Ex-Gov. Mike Huckabee (AR): Huckabee's fourth-quarter receipts ($6.6 million) nearly matched McCain's receipts ($6.8 million). After winning four Southern states and West Virginia on Super Tuesday, he set a modest fundraising goal of $1 million by the Feb. 12 primaries.

A strong fourth quarter and a win in Iowa's GOP caucus failed to ignite Huckabee's fundraising. The year-end money surge accounted for more than 70 percent of his 2007 receipts. Despite his strong regional showing Feb. 5, he seems to be approaching the limits of his support from voters and donors.

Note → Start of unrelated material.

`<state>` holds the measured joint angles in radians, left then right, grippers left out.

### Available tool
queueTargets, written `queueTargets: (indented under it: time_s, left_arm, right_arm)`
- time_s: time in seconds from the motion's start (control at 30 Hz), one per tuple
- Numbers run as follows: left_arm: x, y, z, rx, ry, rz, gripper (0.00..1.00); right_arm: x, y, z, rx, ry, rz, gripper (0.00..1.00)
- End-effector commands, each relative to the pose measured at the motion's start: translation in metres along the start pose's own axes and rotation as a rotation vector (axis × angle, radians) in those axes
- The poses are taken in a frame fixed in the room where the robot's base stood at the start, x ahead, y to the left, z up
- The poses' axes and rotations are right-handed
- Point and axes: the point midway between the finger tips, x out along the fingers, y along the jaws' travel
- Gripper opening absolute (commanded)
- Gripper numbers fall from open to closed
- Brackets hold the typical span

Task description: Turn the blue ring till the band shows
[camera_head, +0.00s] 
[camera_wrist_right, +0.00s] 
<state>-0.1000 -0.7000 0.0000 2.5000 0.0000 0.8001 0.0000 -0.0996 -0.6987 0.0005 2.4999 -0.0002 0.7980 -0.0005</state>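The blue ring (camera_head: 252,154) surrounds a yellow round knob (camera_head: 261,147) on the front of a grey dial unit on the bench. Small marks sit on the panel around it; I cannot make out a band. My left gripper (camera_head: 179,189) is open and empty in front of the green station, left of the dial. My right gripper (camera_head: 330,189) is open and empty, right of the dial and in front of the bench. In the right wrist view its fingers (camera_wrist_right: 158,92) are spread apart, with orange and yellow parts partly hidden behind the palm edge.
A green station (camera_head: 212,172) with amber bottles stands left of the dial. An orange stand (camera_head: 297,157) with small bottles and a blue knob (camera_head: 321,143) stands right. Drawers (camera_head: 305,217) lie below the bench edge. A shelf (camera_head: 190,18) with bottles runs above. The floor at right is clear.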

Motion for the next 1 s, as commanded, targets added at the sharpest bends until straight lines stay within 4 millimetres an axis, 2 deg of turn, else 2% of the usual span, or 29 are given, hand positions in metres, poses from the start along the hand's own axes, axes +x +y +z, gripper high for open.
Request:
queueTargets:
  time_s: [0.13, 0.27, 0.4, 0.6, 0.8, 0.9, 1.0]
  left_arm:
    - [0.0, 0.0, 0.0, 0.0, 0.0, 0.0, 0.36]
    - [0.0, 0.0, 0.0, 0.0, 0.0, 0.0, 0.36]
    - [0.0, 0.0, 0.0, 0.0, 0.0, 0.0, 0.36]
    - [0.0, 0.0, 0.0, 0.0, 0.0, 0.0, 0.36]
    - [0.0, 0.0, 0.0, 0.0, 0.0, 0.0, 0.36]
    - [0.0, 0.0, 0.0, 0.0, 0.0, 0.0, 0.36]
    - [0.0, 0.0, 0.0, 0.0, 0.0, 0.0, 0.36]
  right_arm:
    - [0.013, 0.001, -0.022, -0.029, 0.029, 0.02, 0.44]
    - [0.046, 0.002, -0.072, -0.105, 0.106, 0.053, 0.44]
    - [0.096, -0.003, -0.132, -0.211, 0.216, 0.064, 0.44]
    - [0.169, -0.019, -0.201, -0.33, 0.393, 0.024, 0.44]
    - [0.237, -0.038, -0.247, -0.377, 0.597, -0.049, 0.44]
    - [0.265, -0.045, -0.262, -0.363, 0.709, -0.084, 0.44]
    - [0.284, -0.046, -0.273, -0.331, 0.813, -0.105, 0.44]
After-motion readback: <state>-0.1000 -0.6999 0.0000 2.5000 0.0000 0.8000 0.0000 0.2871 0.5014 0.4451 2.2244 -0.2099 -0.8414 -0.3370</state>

Sen. John McCain. Photo: Getty Images

Sen. John McCain (AZ): Front-runner status may heal McCain's financial problems, as the party's moneyed regulars -- if not the conservative activists -- fall into line. Meanwhile, his back-from-the-dead campaign shows that big money doesn't always get the last word. Overall, McCain spent $38 million in 2007, compared with $86 million spent by Romney and $20 million by Huckabee. Like the other Republicans, he has gotten no significant support, or opposition, from independent groups.

McCain finished 2007 in the hole, with $2.9 million on hand (including both primary-season and general-election dollars), but $4.5 million in debt. His campaign scraped by on a line of credit, which was secured largely with McCain's fundraising lists as collateral. As is normal with such loans, McCain, age 71, had to take out extra life insurance, because the fundraising lists would lose value without him.

Rep. Ron Paul. Photo: Getty Images

Rep. Ron Paul (TX): Paul is a fundraising titan. In the fourth quarter, Paul outraised every other Republican, and he's by far the least dependent on big donors. He finished the year with $7.8 million on hand -- more than any other GOP hopeful -- and no debt.

Paul is discovering, as various self-financing congressional candidates did in the 1990s, that winning requires more than money. He hasn't yet converted his cash into an organization that can win a primary, and observers are wondering what he's doing with all that cash.